Leaving the username parameter blank and using an expression that will always evaluate to true is a key way to attack a system when we are unsure of the usernames required to log into a database. Not entering a username will cause most databases to simply grab the first user in the database. In many instances, the first user account in a database is an administrative account. You can enter whatever you want for a password (for example, “ilikebread”), as it won’t even get checked by the database because it is commented out. You don’t need to supply a password to bypass client-side authentication (or you can use your intercepting proxy to delete this parameter altogether).

SELECT * FROM users WHERE uname='' OR 1=1-- and pwd='ilikebread'

At this point, you should either have a username or be prepared to access the database with the first user listed in the database. If you have a username, we need to attack the password field; here again we can enter the statement:

' OR 1 = 1--

Because we are using an “or” statement, regardless of what is entered before the first single quote, the statement will always evaluate to true. Upon examining this statement, the interpreter will see that the password is true and will grant access to the specified user. If the username parameter is left blank, but the rest of the statement is executed, you’ll be given access to the first user listed in the database.

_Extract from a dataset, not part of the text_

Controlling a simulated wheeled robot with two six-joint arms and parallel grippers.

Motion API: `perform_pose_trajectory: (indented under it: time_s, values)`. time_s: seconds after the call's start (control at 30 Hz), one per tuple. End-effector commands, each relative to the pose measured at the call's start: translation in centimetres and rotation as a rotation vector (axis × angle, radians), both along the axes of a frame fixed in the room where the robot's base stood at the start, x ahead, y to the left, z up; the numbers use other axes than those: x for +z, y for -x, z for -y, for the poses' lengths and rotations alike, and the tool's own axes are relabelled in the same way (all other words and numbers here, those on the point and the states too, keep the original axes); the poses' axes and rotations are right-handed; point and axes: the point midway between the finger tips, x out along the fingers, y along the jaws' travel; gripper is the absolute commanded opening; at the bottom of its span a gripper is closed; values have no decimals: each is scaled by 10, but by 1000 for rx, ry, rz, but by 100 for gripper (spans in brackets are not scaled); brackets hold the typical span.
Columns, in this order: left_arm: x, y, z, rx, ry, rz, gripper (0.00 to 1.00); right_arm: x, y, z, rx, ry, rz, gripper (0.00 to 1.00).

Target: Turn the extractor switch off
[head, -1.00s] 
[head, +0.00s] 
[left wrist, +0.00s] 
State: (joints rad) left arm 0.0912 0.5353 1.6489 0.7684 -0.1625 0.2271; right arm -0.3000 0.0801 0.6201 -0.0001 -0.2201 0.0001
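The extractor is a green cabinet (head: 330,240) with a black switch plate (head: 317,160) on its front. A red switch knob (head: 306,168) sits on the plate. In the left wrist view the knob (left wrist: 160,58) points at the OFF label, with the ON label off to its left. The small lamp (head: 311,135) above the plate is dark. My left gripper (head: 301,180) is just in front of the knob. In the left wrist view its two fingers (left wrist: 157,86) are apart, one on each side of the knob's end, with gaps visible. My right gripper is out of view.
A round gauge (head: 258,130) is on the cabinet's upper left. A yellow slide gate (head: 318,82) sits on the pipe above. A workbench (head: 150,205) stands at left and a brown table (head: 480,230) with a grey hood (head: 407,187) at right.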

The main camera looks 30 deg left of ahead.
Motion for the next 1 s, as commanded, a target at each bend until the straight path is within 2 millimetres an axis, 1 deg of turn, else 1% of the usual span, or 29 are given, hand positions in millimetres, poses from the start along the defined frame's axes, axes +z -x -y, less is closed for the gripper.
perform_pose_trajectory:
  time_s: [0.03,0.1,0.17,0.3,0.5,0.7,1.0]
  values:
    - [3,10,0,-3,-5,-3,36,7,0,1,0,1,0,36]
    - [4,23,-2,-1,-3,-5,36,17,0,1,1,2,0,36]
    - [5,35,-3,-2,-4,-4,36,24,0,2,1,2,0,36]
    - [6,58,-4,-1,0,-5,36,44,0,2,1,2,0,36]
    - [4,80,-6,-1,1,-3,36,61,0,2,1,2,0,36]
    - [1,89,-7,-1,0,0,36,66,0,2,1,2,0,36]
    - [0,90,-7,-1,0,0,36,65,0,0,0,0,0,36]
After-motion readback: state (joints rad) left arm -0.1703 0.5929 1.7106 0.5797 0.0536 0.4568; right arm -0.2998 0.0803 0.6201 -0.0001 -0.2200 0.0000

In this instance, assuming we’ve a username, the new SQL statement would look similar to the following:

SELECT * FROM users WHERE uname='admin' AND pwd='' OR 1=1--

In many instances, the simply injection above will grant you full access to the database as the first user listen in the “users” table.

In all fairness, it should be pointed out that it is becoming more uncommon to find SQL injection errors and bypass authentication using the techniques listed above. Injection attacks are now much more difficult to locate. However, this classic example still rears its head on occasion, specially with custom-built apps, and it also serves as an excellent starting point for learning about and discovering the most advanced injection attacks.